Open platform communications (OPC) server
Industrial computer that analyses data from the machine via the PLC/IO link. Provides information like good parts, bad parts and machine state.
Operational technology (OT)
The control of processes and changes in processes through the monitoring and control of devices. Examples of OT include automation and robotics, logistics, production planning, asset management and energy management.
Process control
How machines are controlled. Three of the main systems are PLC, DCS and SCADA.
Product lifecycle management (PLM)
An information management system that can integrate data, processes, business systems and people in an extended enterprise. PLM software allows you to manage this information throughout the entire lifecycle of a product
Programmable logic controllers (PLC)
An industrial digital computer that has been adapted for the control of manufacturing processes, such as assembly lines and robotic devices.
PLC/IO Link
Input/Outputs and PLC controllers – data generated by a machine passes through this filter for preparation for processing by an OPC server.

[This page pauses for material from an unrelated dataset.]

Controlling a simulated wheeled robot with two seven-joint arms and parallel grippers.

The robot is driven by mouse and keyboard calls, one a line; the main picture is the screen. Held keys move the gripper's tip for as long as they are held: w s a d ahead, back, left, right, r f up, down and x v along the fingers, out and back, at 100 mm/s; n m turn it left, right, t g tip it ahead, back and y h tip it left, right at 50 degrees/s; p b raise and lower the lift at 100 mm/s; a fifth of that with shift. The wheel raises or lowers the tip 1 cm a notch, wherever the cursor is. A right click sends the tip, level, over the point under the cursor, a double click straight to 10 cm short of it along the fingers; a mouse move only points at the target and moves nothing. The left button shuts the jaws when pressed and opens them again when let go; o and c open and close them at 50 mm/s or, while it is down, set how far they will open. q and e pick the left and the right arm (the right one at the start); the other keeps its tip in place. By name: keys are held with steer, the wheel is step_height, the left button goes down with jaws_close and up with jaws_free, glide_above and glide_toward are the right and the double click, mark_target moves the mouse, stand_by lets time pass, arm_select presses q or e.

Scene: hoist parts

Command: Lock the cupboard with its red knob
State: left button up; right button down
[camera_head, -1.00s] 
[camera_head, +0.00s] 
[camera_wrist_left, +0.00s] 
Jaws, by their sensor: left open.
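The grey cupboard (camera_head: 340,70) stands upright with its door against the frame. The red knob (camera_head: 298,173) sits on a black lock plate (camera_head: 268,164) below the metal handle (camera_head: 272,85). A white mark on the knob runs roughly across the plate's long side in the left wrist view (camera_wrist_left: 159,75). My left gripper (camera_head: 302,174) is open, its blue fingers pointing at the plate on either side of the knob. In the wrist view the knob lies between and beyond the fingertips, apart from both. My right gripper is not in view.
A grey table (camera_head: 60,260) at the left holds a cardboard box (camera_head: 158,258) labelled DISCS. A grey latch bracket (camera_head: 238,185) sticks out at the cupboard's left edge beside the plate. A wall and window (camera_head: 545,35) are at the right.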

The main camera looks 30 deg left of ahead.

It’s the link between the machine and the industrial computer before human interpretation.
Supervisory control and data acquisition (SCADA)
An industrial computer system architecture for high-level process management, while using shop floor devices like PLCs and PID controllers to interface with machinery.
Terminal or tablet
A device to display data, often real-time, generated in a factory or business. Data is often fed by an MES or equivalent factory management system.
User experiences
Describes the visual and tactile devices used to convey the meaning of industrial data to a user. Examples are dashboards, mobile devices, and mixed reality.